Die griechische Ästhetik bis einschließlich Aristoteles verabsolutierte
die Harmonie als Erscheinungsform der Schönheit. Flöten, Harfen und
Leiern sind bevorzugt. Sowohl lautstarke als auch rhythmische Instrumente treten
eindeutig in den Hintergrund. Der Neuling musste sich stilistisch anpassen. Eine
Skulptur Ende 4. Jahrhundert v.u.Z. z.B., zeigt eine Panduraspielerin (die Muse
selbst?), die die Saiten mit den Fingern zupft (siehe Quellenverzeichnis); entgegen
wurden Panduren im Orient fast ausnahmslos mit dem Plektrum geschlagen.

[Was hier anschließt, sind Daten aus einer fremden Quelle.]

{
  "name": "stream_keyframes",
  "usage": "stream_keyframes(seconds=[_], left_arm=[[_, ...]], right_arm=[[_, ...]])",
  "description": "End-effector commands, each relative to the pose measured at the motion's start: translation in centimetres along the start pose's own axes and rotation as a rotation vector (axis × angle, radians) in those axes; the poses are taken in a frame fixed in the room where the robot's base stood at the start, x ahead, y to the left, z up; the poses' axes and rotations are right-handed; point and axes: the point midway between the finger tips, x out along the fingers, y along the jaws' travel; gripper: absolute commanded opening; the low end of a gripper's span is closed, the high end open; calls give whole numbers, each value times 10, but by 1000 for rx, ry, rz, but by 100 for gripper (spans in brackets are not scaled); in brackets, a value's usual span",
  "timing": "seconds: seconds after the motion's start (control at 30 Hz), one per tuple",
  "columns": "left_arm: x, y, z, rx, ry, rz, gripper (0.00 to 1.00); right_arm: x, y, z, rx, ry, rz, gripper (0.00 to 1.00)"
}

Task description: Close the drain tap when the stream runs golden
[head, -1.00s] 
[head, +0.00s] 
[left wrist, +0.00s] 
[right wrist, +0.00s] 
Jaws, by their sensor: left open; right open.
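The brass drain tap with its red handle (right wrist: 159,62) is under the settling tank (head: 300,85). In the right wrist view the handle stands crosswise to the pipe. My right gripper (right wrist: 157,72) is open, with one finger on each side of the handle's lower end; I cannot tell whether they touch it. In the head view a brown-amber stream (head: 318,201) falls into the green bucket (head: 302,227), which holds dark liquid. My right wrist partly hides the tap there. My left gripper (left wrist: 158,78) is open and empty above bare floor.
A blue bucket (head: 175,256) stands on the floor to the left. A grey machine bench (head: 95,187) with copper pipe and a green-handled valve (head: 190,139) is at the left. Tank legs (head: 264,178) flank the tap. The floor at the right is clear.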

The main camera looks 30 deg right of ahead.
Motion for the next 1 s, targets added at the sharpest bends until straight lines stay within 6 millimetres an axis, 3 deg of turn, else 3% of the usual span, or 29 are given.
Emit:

Im ersten
Abschnitt des Panduraimportes, von den Griechen getragen, wird das Instrument
unverändert übernommen, jedoch die Spielweise den klassischen Traditionen
des Musizierens angepasst.
Der zweite Abschnitt des Imports der Pandura fällt in die Zeit und die politische
Situation der Expansion Roms, welches mit seiner konsequenten Militärpolitik
nahezu alles unterwarf, was in erreichbarer Nähe lag. In die römische
Kultur flossen die unterschiedlichsten nationalen Strömungen ein. So profitierte
auch die Musik von der territorialen Ausdehnung des Imperiums.
Auf christlichen Sarkophargen ab dem 3. Jahrhundert u.Z. wurden gelegentlich Frauen
dargestellt, die kleine Panduren halten bzw. spielen. Diese spätantiken oder
besser frühchristlichen Panduren hatten auffallend kleine Resonatoren und
vier parallellaufende Saiten, die oben mit knopfartigen Wirbeln befestigt wurden.
Sie galt bei Töchtern aus gutem Hause als Zeichen der musikalischen Bildung.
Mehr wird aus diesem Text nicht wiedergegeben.